Tens of thousands of Polish trade unionists kicked off a march through the capital Saturday in the finale of a four-day protest against the unpopular and increasingly fragile centre-right government.
The protest reflects widespread public gloom over this year's sharp economic downturn in Poland, which has felt the drag of the Eurozone crisis.
Disillusionment has plunged the coalition government's popularity to its lowest level since Prime Minister Donald Tusk took office in 2007.
Marek Lewandowski, spokesman for the Polish trade union federation Solidarity, told AFP: "We want the departure of Donald Tusk. This is the only way to change social policy in Poland."
Since dawn, hundreds of buses with protesters have descended on Warsaw.
Lewandowski said the right-of-centre Solidarity was expecting 100,000 of its members to join the protest, with two other unions also expected on the streets Saturday.
They have the support of a majority of Poles, according to an opinion poll carried out by MillwardBrown for the Fakty news programme on Tuesday. Some 59 percent of respondents said they were for the demonstrations, with 31 percent against and the remainder unsure.
Three of Tusk's MPs have also defected in recent weeks, raising the spectre of a minority government that could spell early elections ahead of 2015.
While the unionists have a long litany of grievances, their anger is centred on recent labour and pension changes.
"We want pensions at the age of 65 as before and not at the age of 67 as Tusk's reform would have it. We want better social policy and guarantees for employees," Lewandowski said.
The protesters began their action Wednesday, gathering in front of the main ministries before marching towards parliament to the sound of drums, whistles and sirens.
The union is also calling for a higher minimum wage and improved job security — particularly for young people — in the EU member country.
"I want an end to temporary contracts," said Zdzislaw Urabanek, a chemical plant worker from the eastern town of Pulawy.
"Young people are only getting contracts for one, two, three months," the 60-year-old Solidarity member told AFP.
Unions also accuse Tusk of ignoring their demands and refusing to engage in dialogue.
Lawmaker Jacek Zalek, who quit Tusk's centrist Civic Platform (PO) on Thursday, told reporters the "protests [are] a sign that we were unable to rise to the challenges that were put before us by Poles."
But Solidarity's cozy alliance with the populist right-wing opposition led by former prime minister Jaroslaw Kaczynski — the twin of late President Lech Kaczyński — gives Saturday's protest a razor-sharp political edge.
Recent opinion polls have consistently shown his Law and Justice (PiS) Party running ahead of the PO, whose majority is now down to a fragile 232 seats in the 460-member lower house of parliament.
But Tusk argued Friday that his success in pushing through a revised 2013 budget — widening the deficit by an extra 3.8 billion Euros ($5 billion) — bodes well for the future.

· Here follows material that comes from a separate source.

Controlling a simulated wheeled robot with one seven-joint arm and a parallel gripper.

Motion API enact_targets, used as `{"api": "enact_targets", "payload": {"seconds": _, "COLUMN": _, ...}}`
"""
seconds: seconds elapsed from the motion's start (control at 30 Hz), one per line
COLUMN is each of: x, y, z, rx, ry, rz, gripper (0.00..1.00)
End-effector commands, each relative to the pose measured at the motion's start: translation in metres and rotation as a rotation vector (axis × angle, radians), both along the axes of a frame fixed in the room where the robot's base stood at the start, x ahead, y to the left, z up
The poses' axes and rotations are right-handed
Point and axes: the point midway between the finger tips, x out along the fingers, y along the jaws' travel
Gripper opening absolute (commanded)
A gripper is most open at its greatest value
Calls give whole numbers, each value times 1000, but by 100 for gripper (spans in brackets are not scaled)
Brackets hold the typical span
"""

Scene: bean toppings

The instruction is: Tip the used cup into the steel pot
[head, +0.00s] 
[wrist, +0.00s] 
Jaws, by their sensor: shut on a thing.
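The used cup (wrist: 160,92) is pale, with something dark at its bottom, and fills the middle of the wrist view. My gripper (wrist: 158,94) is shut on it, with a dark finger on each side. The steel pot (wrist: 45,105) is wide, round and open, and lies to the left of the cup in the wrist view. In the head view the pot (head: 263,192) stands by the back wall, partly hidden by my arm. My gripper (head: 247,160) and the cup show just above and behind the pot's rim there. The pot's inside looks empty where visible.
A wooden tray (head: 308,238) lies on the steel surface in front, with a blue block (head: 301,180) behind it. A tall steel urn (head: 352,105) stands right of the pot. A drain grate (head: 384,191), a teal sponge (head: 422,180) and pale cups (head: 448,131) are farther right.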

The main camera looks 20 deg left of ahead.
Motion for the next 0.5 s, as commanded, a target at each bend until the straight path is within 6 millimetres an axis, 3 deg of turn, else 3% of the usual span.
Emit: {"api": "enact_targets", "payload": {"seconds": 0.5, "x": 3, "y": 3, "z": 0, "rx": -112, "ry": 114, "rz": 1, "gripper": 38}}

"Today's vote proves that the government's majority is stable," he said after Friday's vote, adding that concerns over the exodus of MPs are "unfounded."
Lawmakers approved the amendment — with 235 votes for, 73 against, and three abstentions — despite a walkout by Kaczynski's entire conservative opposition.

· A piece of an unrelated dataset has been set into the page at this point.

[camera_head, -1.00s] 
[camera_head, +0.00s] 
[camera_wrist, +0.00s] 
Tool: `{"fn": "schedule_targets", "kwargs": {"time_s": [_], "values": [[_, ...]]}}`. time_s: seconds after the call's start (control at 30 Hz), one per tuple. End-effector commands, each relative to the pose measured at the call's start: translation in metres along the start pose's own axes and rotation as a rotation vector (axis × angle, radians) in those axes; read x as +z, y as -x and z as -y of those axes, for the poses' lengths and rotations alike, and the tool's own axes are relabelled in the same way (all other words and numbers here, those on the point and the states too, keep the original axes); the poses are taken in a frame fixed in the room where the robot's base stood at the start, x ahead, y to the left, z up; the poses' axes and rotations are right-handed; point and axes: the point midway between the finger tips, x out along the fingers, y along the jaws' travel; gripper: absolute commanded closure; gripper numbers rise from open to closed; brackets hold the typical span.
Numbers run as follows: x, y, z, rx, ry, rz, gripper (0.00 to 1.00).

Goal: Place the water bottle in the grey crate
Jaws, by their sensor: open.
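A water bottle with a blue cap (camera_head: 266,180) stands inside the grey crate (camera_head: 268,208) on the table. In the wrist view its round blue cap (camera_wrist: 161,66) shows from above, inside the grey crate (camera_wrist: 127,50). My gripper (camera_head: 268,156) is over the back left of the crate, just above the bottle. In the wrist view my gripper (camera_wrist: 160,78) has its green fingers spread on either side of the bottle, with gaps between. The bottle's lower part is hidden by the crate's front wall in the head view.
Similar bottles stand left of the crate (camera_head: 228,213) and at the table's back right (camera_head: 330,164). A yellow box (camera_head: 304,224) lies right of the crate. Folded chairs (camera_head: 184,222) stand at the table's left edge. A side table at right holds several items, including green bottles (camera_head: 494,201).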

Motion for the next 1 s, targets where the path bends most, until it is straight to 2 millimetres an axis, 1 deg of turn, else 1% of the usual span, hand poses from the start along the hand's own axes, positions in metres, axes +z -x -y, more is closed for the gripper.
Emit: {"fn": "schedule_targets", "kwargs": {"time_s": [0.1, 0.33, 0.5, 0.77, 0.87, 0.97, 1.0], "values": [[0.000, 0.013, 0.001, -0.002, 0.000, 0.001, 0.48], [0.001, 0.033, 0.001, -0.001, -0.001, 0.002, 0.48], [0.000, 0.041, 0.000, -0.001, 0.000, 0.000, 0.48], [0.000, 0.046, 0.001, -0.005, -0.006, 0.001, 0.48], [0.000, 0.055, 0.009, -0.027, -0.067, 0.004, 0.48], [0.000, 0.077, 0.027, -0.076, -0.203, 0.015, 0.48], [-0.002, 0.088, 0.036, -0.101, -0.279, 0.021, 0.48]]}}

Analysts said the vote suggested Tusk could still muster enough legislative clout to pass the 2014 budget and thus avoid snap elections that the PiS could win.

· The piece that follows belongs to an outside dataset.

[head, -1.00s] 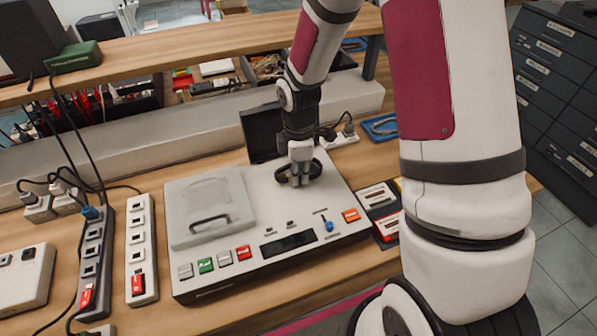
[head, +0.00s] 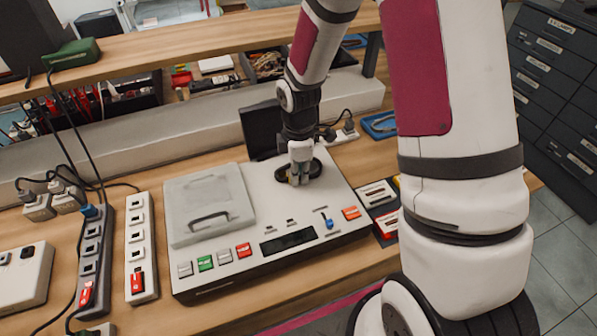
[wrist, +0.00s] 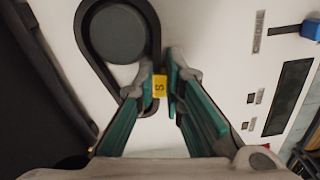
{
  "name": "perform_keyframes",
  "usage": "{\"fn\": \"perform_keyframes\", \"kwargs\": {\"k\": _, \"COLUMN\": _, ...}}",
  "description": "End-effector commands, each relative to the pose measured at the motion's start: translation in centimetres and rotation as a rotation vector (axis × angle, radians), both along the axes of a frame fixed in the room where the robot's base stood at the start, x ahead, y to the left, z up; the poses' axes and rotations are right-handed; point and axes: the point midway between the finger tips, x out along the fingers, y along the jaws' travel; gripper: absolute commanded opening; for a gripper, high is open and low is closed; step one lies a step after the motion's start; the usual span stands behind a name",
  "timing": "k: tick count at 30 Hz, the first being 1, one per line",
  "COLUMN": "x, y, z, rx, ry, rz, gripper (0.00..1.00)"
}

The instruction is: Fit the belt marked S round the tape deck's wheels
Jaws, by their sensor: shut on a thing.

They also say the party would be unlikely to govern alone and has no ready ally willing to join forces with it.
A central European powerhouse of 38 million people, Poland is the only EU member to have maintained growth each year for two decades.
However, the economy slowed to just 0.1 percent growth in the first quarter of this year as Poland's main trade partner, the Eurozone, struggled with recession.
Growth picked up to 0.4 percent in the second quarter, but by then a 5.6 billion Euro revenue shortfall had emerged.
Tusk said last week he expects the economy to grow by at least 1.5 percent this year, down from the government's original estimate of 2.2 percent.